I was provided an arc by Disney Hyperion through Netgalley in exchange for an honest review.
Lo-Melkhiin killed three hundred girls before he came to her village, looking for a wife. When she sees the dust cloud on the horizon, she knows he has arrived. She knows he will want the loveliest girl: her sister. She vows she will not let her be next.
And so she is taken in her sister’s place, and she believes death will soon follow. Lo-Melkhiin’s court is a dangerous palace filled with pretty things: intricate statues with wretched eyes, exquisite threads to weave the most beautiful garments. She sees everything as if for the last time.But the first sun rises and sets, and she is not dead. Night after night, Lo-Melkhiin comes to her and listens to the stories she tells, and day after day she is awoken by the sunrise. Exploring the palace, she begins to unlock years of fear that have tormented and silenced a kingdom. Lo-Melkhiin was not always a cruel ruler. Something went wrong.
Far away, in their village, her sister is mourning. Through her pain, she calls upon the desert winds, conjuring a subtle unseen magic, and something besides death stirs the air.
Even if I had known more about the plot, the story would still have surprised me, if only for the way it is told. Only occasionally, does Johnston use names (there are three named characters that I can think of, but they’re really more nicknames) – a surprising feature which I hadn’t initially noticed (and it did have me think about the purpose of names for a while), but it is never an issue: it is evident who each character is.
There’s a dual-narrative, but rather than the usual 50/50 split, it seemed to be more 20/80. There’s a reason for this split though: our main character is one of them, and narrates most chapters, but who the other narrator is remains a mystery for the majority of the novel (and this narrator has fewer chapters). Though you get given a vague idea, even at the end of the novel, you still don’t really know who this narrator is.
These techniques aside, Johnston writes amazing prose in A Thousand Nights. I feel like each word has been measured and carefully chosen before it was put into the book, which is a feeling I don’t get very often. Other than that, I can’t quite put my finger on it, but this story is told in a very unique manner.

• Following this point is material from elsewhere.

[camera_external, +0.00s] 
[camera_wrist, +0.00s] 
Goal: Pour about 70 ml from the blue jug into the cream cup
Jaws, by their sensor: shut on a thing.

One thing Johnston certainly succeeds in is maintaining an air of mystery: some things are carefully revealed or explained in a very subtle manner, whilst others remain mysterious (like one of the narrators). Another thing I liked about A Thousand Nights is how, despite having only briefly glimpsed our main character’s family life before she is taken by Lo-Melkhiin, you get a very strong feeling of her familial relationships and what sort of communities she’s lived in. What goes hand in hand with this, I think, is the different terms used, like ‘wadi’ and ‘dishdashah’, which are never really explained and may be foreign, yet it is clear what each of those things is through the manner in which they are integrated into the story and text. There’s no over-explaining (like there might have been in that sentence of mine…).
Overall, I really enjoyed this story – it was rather a surprising novel to me. The only reason I’m not giving it 5/5 stars on Goodreads is because I’m simply not head over heels in love with it: I wouldn’t want to shout about this book from the rooftops. However, I would recommend if someone were to ask. So go ahead and give it a try for yourself!
A Thousand Nights was released in the USA by Disney Hyperion on October 3rd and will be published by Pan Macmillan in the UK on October 22nd.
Let me know what you thought of this book in the comments!
PS. You’ll notice that in ‘tags’ I’ve tagged this novel as ‘diverse fiction’. I’ve chosen to do this because, from what I understand, each character is a POC and the entire story plays out in a non-western setting.